Following McChrystal's speech, troops applauded as Scaparrotti and Army Command Sgt. Maj. Thomas R. Capel, task force command sergeant major, removed the tarp that covered the 9-foot, 950-pound beam segment.
Residents of Breezy Point, N.Y., donated the beam through an organization called Sons and Daughters of America, Breezy Point. The city of New York had given a number of beams to the residents of Breezy Point after the Sept. 11, 2001, attacks that killed nearly 30 residents from the small neighborhood in Queens.
After the community constructed a memorial from the beams, Sons and Daughters donated three beams to the U.S. military. One is at the recently opened Infantry Museum at Fort Benning, Ga., and the other is aboard the aircraft carrier USS Nimitz.
The third beam arrived here in March, based largely on the efforts of recently redeployed Army Maj. Stephen J. Ryan, a governance planner for Combined Joint Task Force 82 who hails from Breezy Point.

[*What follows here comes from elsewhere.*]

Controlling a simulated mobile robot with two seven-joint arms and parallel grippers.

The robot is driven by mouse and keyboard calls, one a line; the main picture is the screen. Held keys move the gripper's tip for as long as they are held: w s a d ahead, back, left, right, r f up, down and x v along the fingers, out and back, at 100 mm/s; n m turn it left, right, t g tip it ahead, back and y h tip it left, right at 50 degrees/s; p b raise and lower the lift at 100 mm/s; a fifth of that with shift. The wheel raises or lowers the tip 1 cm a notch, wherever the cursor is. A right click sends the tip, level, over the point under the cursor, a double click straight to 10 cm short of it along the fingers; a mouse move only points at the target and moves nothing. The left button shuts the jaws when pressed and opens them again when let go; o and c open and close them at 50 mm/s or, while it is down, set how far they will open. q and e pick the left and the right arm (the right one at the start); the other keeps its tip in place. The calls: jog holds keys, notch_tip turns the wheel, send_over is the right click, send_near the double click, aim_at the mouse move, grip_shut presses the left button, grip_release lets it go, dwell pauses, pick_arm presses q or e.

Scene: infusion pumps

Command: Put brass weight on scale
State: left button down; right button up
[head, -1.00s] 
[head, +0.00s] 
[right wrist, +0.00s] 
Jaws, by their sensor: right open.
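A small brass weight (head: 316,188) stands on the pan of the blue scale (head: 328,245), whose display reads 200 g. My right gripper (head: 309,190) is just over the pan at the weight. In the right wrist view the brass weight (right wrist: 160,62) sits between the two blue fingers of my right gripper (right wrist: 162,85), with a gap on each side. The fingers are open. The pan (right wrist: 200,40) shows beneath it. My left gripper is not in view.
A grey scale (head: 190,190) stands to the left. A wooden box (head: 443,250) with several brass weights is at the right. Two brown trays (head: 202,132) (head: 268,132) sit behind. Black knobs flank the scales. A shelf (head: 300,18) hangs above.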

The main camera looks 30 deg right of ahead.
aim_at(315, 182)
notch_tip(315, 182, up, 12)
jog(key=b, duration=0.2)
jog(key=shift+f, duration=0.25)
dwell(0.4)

As a tribute to its arrival March 31, soldiers of the 612th Quarter Master Detachment sling-loaded the beam along with a U.S. flag from a CH-47 Chinook helicopter and flew around the installation with the beam and flag displayed.
In accordance with the wishes of Sons and Daughters, the beam will remain on loan to successive units in RC East until the last American troops withdraw from Afghanistan. The beam will then be sent to Fort Bragg, N.C.